In Profiles, we interview Palestinian-American art historian and curator Salwa Mikdadi, who looks back on 40 years of meeting artists and organizing exhibitions of art from the West Asia region. Our reviews editor, Hanae Ko, travels to Ulaanbaatar and meets Chadraabal Adiyabazar, artist and director of the Mongolian National Modern Art Gallery, who shares his hopes for the fledgling art scene in the landlocked nation and his desire to build a new national museum for Mongolian art. Manila desk editor Marlyne Sahakian takes a detailed look at the practice of Kawayan de Guia and his efforts to revitalize the artistic community in his hometown of Baguio in the Philippines.

In Essays, artist Liu Ding tells the story of his friend Wang Luyan of the New Measurement Group—a three-member crew that explored various ways to communicate experience through quantities and units—and Wang’s recollection of going to the makeshift Democracy Wall in Beijing in 1978, where he saw a large banner painting of a poplar tree. Although Liu, born in 1976, had never seen the painting Wang described, it assumed mythical status in Liu’s mind. Also contemplating recent histories, Madrid desk editor Rebecca Close considers the historical meta-narratives found in museum exhibitions and displays by Iranian duo Nasrin Tabatabai and Babak Afrassiabi. And contributing editor Chin-Chin Yap raises the curtain on the fraught, longtime copyright love affair between Campbell’s Soup Company and King of Pop Andy Warhol.
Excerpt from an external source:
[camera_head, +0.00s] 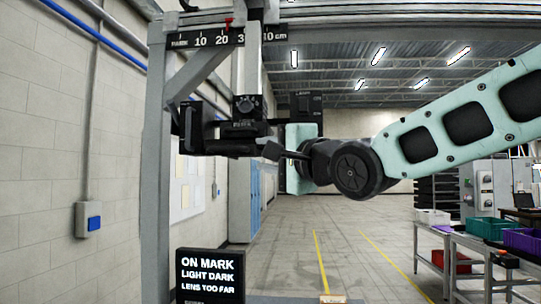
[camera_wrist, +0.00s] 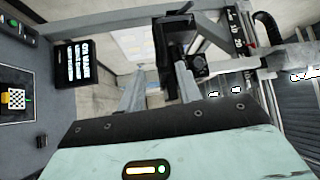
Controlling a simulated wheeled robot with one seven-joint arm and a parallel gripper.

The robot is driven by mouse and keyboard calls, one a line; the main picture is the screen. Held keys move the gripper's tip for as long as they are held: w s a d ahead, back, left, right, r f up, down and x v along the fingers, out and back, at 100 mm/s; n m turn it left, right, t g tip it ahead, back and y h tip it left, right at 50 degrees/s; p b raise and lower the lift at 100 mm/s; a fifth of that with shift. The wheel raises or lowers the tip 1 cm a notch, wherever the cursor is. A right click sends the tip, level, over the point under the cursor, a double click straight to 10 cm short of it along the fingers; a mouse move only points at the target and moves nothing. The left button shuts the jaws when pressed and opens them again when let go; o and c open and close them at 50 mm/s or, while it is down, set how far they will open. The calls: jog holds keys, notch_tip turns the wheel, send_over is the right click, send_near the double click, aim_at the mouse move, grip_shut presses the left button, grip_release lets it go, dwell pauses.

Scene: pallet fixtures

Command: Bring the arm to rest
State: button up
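My arm reaches in from the right of the head view. Its pale green link leads to a dark round joint, and my gripper (camera_head: 272,151) points left, close to a black camera-like device (camera_head: 198,130) on a grey gantry. In the wrist view my gripper (camera_wrist: 159,66) shows two grey fingers spread apart, with no object held between them that I can make out. The black device (camera_wrist: 174,38) is just beyond the fingertips there. Whether a finger touches it cannot be told. In the head view the fingertips are partly lost against the dark parts.
The gantry post (camera_head: 155,190) stands left, with a scale rail (camera_head: 205,40) above. A black sign (camera_head: 210,276) reads "ON MARK, LIGHT DARK, LENS TOO FAR"; it also shows in the wrist view (camera_wrist: 78,64). A workbench (camera_head: 470,245) with bins stands right. The middle floor is clear.

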Rounding out the issue, New York lawyer Enrique Liberman walks us through the due diligence process when contemplating the purchase of a new work of art in Fine Print. For The Point, Berlin-based independent curator Shinya Watanabe views the art market through the Buddhist lens of life after free will. In Questionnaire, the revered, reclusive Indian artist LN Tallur explains that if he weren’t working in Seoul as an artist he would be living in the misty mountain region of the Himalayas as an astrologer. And in One on One, Singapore’s Song-Ming Ang spells out his fascination for the mundane performances captured on video by Yamashita and Kobayashi and their ability to “dream up the impossible.”